Emmanuel : J’ai fait des croquis quand je pouvais, mais je n’en ai pas ramené beaucoup. Sur le bateau en mer, c’était difficile, car je n’étais pas à 100 % de mes capacités intellectuelles ! Donc cela s’en ressent sur les dessins. Une fois dans la glace, ça ne bougeait plus. C’était plus facile. Mais au fil des jours, je finissais par créer des images qui se ressemblaient beaucoup. Pour le livre je n’ai gardé que deux ou trois de ces croquis. Quant au raid, peu de temps pour dessiner vu que nous roulions 12 heures par jour et que nous étions pompistes à l’arrivée… et dessiner au-dessous de -35°, c’est un peu difficile ! Sans compter que les outils ne tiennent pas. Donc peu de croquis. Beaucoup de portraits par contre à l’intérieur.

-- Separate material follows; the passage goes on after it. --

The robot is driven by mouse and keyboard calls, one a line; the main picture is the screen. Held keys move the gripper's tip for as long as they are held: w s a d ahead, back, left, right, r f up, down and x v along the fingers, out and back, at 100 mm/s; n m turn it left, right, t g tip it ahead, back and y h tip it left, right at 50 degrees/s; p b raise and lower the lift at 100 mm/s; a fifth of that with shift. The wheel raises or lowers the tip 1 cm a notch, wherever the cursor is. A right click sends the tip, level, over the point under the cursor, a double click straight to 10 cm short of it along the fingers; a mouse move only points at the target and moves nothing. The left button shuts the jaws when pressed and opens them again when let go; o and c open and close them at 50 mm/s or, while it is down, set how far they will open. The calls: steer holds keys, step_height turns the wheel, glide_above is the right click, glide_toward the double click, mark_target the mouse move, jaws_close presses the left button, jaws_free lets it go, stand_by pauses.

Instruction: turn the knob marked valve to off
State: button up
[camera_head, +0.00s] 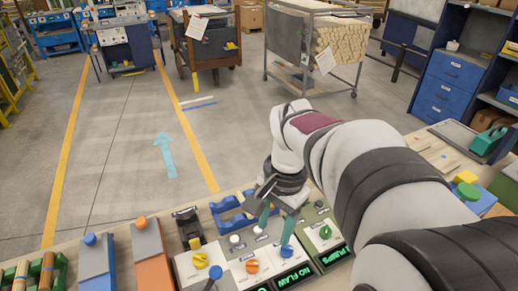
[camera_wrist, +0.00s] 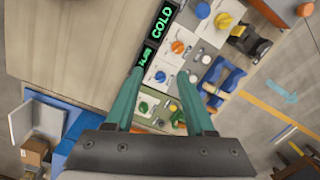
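A row of control panels stands along the bench with a yellow knob (camera_head: 200,260), an orange knob (camera_head: 252,266), a blue knob (camera_head: 286,252) and a green knob (camera_head: 325,232). The label "valve" is not legible on any. My gripper (camera_head: 275,237) is open above the panels near the blue knob. In the wrist view, the blue knob (camera_wrist: 160,76) appears between the tips of my gripper (camera_wrist: 160,74). I cannot tell the height gap or any contact. The knob's pointer direction is unclear.
A display (camera_wrist: 162,22) reads "COLD", and another display (camera_head: 333,256) shows "1 PUMPS". Blue and orange lever boxes (camera_head: 152,257) stand at the left. A blue cradle (camera_head: 232,208) lies behind the panels. A green-and-blue box with a yellow button (camera_head: 467,191) is at the right.

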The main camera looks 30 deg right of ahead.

Unidivers : Vous, François, comment avez-vous envisagé votre travail de photographe pour ce voyage ?
François Lepage : D’habitude, j’illustre le territoire, le rapport des hommes avec le territoire, dans une optique de reportage journalistique. Là, je voulais me laisser guider par mon plaisir, ne plus être journaliste. J’ai écarté les illustrations, le portrait. Il fallait décrire le territoire tel que je l’avais vu, rendre son aspect énigmatique, réaliser des images contemplatives, énigmatiques. Sans visée documentaire. Ce n’était pas prémédité, c’est le voyage photographique que j’ai fait. Je n’étais pas le même en partant de Concordia. Quand je travaillais pour la presse, c’était l’action des hommes que je documentais. Là je me suis retrouvé dans un territoire où il n’y avait rien à photographier. Je ne voulais rien voir avant d’y aller. Quand je suis parti à Kerguelen, on m’avait offert pleins de bouquins. Je n’en ai pas ouvert un seul. Je ne voulais pas avoir d’idées préconçues. Le moment où je rentre dans un lieu est le meilleur moment pour photographier. Parce que c’est la surprise qui prend le pas. La curiosité du regard. Ce n’est pas l’objet d’une réflexion, d’une construction. Ce qui m’intéresse c’est l’instinct. Ce qui sort de soi avant que la pensée n’intervienne. La brutalité de la rencontre qu’il faut saisir. Une information sur ce que je ne sais pas. Cela m’informe sur mes images intérieures. Je n’ai pas envisagé cela quand j’ai commencé la photographie. Au début, ce n’était pas artistique, je cherchais le côté reportage, le côté documentaire. Il existe une dimension artistique que je ne revendique pas, mais qui se trouve là.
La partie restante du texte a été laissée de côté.